>> START Extracted entries
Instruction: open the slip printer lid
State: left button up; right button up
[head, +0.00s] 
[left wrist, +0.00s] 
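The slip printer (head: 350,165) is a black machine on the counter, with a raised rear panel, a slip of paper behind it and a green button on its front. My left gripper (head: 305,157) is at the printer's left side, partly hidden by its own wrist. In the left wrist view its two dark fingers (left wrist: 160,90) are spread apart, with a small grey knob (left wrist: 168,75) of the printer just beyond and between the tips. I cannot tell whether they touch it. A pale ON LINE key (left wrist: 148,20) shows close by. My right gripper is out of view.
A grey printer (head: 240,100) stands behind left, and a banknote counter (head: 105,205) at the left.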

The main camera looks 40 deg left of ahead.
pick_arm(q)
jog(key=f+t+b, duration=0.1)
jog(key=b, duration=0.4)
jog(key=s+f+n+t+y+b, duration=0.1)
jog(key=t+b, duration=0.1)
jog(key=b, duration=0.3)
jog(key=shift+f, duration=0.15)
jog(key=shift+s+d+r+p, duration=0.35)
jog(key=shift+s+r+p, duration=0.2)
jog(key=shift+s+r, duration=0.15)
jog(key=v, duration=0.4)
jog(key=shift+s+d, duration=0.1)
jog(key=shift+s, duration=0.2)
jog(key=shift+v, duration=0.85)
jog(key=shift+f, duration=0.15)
>> END Extracted entries
>> START Extracted entries
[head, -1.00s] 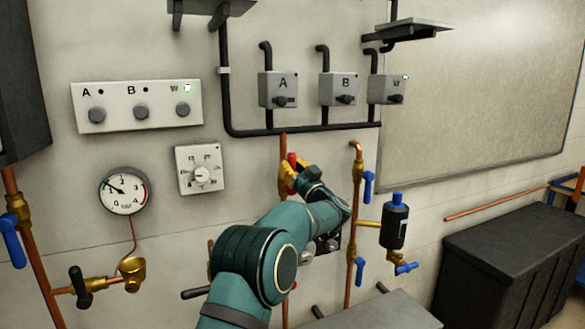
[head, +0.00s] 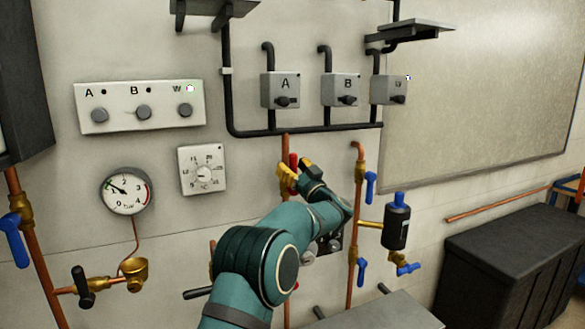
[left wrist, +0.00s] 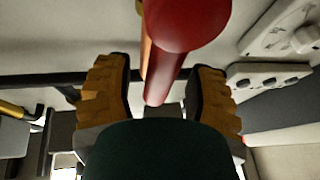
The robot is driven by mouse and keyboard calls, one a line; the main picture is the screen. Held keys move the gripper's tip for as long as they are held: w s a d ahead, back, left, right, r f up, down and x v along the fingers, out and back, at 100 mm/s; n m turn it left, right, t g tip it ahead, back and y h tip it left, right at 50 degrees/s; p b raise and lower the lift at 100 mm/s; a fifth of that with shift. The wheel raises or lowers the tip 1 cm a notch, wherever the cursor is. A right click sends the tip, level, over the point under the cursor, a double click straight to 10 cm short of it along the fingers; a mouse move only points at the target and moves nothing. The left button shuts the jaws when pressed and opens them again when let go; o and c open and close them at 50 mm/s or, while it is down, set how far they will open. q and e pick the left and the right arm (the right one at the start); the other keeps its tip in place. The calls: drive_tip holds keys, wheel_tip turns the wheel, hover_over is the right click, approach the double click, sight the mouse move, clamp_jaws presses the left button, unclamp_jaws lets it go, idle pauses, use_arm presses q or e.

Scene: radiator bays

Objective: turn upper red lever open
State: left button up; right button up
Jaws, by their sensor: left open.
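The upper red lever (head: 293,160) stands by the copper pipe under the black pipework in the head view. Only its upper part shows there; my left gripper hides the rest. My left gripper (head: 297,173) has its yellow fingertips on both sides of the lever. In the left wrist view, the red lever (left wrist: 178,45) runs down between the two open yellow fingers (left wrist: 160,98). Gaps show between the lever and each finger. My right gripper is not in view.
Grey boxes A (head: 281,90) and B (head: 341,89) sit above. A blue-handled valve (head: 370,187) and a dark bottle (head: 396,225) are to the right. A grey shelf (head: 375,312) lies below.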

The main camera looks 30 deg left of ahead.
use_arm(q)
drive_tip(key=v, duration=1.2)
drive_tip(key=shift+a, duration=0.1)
>> END Extracted entries
- _Short exercise_: Using the listing above, locate the lines that hold "turn" and copy each one.

- _Solution to the problem_:
The robot is driven by mouse and keyboard calls, one a line; the main picture is the screen. Held keys move the gripper's tip for as long as they are held: w s a d ahead, back, left, right, r f up, down and x v along the fingers, out and back, at 100 mm/s; n m turn it left, right, t g tip it ahead, back and y h tip it left, right at 50 degrees/s; p b raise and lower the lift at 100 mm/s; a fifth of that with shift. The wheel raises or lowers the tip 1 cm a notch, wherever the cursor is. A right click sends the tip, level, over the point under the cursor, a double click straight to 10 cm short of it along the fingers; a mouse move only points at the target and moves nothing. The left button shuts the jaws when pressed and opens them again when let go; o and c open and close them at 50 mm/s or, while it is down, set how far they will open. q and e pick the left and the right arm (the right one at the start); the other keeps its tip in place. The calls: drive_tip holds keys, wheel_tip turns the wheel, hover_over is the right click, approach the double click, sight the mouse move, clamp_jaws presses the left button, unclamp_jaws lets it go, idle pauses, use_arm presses q or e.
Objective: turn upper red lever open

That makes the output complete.